:: SOURCE RECORDS ::

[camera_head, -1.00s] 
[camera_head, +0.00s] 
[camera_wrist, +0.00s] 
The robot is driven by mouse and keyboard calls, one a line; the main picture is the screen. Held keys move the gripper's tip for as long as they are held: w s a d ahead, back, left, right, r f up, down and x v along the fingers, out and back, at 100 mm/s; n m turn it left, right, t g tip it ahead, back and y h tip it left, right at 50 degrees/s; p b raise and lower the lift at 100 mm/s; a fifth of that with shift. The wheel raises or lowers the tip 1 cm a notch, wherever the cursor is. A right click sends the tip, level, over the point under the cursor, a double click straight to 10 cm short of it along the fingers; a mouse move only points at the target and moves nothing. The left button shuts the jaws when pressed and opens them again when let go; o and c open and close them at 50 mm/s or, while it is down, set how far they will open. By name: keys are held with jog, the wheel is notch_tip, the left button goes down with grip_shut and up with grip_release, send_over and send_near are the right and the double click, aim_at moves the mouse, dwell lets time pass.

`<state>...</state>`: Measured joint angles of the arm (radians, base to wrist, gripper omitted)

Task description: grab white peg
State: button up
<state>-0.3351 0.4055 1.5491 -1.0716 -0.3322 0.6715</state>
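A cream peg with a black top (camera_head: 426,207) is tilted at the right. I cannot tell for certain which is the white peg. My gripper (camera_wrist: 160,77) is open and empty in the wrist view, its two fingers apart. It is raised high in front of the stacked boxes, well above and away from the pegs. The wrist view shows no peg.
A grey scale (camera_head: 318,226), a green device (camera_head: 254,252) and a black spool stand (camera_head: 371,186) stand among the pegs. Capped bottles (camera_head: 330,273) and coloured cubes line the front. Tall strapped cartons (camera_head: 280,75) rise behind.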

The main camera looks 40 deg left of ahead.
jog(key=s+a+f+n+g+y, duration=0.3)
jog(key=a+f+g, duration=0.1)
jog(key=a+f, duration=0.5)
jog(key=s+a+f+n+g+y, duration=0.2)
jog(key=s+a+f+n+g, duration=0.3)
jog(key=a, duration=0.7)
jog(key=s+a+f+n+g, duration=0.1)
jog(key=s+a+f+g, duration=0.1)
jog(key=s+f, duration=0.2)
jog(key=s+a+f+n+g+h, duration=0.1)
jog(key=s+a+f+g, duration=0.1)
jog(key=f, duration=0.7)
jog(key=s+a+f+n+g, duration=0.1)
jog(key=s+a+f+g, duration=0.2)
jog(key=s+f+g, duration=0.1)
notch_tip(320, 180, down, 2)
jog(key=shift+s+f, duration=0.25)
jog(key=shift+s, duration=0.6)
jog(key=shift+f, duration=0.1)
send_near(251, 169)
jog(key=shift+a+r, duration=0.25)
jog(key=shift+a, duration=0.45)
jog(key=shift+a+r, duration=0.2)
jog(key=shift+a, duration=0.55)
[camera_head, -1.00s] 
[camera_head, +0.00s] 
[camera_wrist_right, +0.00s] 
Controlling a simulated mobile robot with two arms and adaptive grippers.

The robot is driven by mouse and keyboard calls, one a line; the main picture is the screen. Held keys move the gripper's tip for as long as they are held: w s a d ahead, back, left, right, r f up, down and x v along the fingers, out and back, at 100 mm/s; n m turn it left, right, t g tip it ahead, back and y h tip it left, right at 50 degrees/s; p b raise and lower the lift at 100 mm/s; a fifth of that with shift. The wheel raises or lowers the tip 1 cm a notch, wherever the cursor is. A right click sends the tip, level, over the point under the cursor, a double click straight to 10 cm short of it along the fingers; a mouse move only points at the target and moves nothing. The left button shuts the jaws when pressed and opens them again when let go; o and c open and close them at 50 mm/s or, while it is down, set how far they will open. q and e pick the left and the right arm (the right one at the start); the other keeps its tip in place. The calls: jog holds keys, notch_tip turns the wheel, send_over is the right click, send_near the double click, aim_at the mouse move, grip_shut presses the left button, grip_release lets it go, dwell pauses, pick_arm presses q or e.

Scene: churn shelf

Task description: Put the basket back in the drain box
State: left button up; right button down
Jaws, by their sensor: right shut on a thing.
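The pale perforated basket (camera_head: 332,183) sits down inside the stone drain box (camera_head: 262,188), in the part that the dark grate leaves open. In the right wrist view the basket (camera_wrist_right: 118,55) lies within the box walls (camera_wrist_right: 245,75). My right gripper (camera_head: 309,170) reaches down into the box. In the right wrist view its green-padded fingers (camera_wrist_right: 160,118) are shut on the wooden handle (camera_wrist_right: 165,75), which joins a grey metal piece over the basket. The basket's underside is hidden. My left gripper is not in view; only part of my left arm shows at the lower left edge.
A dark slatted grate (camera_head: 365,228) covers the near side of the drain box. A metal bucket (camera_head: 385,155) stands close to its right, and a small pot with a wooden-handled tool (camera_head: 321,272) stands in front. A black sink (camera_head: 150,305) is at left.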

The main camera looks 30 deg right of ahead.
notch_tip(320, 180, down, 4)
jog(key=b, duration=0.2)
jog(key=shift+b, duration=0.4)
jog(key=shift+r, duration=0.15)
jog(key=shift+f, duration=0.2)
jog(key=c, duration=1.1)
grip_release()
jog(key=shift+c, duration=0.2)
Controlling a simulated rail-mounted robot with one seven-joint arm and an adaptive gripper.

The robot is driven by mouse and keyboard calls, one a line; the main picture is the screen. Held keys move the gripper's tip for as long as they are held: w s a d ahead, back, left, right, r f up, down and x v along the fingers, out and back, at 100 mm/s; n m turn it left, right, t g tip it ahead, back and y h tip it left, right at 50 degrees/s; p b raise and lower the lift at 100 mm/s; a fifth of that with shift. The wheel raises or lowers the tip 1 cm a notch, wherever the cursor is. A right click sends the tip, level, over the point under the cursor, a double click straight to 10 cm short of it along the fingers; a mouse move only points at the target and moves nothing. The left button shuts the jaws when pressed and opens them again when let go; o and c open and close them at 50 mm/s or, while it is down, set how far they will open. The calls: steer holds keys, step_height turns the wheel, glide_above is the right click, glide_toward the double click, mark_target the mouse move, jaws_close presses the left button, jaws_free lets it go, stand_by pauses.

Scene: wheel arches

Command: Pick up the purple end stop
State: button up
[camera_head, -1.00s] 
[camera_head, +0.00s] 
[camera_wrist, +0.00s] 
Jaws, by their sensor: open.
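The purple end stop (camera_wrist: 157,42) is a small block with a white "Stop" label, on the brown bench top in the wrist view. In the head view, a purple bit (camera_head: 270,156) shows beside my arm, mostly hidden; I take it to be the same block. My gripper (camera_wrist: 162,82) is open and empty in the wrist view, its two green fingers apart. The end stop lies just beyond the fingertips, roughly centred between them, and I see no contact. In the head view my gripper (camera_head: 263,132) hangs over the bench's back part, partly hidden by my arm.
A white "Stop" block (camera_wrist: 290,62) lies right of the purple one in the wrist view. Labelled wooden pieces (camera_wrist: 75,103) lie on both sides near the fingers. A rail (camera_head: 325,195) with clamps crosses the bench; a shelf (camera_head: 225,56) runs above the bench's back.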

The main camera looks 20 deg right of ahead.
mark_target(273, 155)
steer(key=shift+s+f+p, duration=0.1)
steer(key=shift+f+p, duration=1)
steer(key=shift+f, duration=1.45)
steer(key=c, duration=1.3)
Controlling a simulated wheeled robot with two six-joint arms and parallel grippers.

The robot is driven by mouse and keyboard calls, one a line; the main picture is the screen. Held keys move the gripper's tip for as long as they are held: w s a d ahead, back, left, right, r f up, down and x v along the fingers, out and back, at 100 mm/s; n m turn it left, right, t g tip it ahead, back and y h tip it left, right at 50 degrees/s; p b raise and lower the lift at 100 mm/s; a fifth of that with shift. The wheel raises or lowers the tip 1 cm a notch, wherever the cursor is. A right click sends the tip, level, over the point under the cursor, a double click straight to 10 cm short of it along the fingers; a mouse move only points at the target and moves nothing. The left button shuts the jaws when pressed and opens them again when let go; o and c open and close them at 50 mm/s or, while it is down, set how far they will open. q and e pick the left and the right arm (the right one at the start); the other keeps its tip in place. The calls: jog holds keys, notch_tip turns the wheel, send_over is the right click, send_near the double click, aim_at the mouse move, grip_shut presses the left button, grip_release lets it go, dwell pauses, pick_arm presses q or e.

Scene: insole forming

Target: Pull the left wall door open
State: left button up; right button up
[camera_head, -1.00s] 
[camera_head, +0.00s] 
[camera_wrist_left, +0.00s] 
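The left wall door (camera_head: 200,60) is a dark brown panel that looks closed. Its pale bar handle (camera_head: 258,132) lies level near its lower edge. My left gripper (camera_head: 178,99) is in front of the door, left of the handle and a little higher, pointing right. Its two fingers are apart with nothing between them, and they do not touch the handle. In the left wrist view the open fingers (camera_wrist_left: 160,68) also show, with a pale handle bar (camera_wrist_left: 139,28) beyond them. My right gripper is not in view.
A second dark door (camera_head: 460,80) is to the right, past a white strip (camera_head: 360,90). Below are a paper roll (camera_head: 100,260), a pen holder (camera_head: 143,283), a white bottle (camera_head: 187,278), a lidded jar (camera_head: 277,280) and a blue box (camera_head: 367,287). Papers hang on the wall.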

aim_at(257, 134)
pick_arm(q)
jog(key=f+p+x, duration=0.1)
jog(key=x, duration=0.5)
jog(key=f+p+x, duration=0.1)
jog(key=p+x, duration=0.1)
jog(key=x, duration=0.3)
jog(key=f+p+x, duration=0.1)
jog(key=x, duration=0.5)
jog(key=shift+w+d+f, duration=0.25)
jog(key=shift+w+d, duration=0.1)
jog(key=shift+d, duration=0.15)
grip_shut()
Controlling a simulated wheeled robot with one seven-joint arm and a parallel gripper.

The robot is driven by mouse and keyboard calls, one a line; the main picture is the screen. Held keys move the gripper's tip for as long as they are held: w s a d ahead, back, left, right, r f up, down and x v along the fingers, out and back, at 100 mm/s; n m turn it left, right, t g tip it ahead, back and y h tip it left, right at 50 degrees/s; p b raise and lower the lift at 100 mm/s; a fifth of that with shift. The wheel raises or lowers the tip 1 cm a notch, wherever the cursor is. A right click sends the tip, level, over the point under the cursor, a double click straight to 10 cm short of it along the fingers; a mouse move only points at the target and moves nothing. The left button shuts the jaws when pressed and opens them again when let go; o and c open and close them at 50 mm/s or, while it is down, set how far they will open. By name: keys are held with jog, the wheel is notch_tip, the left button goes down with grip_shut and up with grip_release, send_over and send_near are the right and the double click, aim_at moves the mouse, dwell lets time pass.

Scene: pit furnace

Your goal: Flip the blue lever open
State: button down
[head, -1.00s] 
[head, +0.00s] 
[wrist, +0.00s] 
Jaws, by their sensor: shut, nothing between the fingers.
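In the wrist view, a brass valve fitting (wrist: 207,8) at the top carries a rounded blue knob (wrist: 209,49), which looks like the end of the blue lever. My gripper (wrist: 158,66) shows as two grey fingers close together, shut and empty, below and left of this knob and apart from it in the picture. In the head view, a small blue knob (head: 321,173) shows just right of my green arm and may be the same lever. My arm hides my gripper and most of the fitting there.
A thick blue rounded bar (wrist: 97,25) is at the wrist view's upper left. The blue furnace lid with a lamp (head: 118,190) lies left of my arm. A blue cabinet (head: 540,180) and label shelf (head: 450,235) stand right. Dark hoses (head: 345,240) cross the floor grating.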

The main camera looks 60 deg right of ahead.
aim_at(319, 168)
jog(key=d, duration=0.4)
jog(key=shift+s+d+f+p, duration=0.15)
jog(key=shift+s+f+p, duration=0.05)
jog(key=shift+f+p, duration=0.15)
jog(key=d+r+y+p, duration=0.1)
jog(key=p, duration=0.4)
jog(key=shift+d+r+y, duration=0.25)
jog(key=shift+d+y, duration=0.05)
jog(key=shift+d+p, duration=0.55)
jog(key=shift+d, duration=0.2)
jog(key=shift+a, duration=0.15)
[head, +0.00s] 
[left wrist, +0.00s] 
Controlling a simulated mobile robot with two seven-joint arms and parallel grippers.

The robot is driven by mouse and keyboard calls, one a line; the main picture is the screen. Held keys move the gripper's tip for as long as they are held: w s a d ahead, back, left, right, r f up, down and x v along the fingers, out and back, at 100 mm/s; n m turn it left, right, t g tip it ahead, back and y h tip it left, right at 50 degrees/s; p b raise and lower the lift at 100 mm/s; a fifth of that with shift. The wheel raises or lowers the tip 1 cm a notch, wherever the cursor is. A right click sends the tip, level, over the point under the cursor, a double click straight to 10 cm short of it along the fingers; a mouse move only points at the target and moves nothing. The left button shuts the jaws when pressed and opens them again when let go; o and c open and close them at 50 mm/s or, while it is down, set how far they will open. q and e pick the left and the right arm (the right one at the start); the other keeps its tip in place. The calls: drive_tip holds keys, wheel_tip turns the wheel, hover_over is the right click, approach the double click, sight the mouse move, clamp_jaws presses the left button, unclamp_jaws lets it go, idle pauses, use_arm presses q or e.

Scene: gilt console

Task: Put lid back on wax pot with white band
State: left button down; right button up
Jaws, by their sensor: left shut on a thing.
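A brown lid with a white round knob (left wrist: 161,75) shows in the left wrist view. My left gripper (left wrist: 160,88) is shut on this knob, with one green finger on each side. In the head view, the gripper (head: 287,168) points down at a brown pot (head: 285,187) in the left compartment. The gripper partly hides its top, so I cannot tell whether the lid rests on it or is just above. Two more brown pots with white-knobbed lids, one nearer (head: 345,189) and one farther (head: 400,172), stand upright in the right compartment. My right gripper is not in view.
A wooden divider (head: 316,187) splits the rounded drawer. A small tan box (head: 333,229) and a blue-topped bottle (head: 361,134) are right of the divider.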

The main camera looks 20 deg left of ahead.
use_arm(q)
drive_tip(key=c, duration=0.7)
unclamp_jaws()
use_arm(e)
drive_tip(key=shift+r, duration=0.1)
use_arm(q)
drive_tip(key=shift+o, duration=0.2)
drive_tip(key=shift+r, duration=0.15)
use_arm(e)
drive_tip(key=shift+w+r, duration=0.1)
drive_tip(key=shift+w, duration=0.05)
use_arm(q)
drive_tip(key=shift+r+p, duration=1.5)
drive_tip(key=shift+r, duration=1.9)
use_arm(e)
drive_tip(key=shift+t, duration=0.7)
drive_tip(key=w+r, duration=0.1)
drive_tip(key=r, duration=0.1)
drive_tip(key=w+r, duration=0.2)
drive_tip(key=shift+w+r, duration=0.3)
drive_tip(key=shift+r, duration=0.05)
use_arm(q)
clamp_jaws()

:::

- WORK TO COMPLETE -
Find every line in the records that contains the word "simulated"; copy those lines.

- SOLUTION TO THIS EXERCISE -
Controlling a simulated mobile robot with two arms and adaptive grippers.
Controlling a simulated rail-mounted robot with one seven-joint arm and an adaptive gripper.
Controlling a simulated wheeled robot with two six-joint arms and parallel grippers.
Controlling a simulated wheeled robot with one seven-joint arm and a parallel gripper.
Controlling a simulated mobile robot with two seven-joint arms and parallel grippers.

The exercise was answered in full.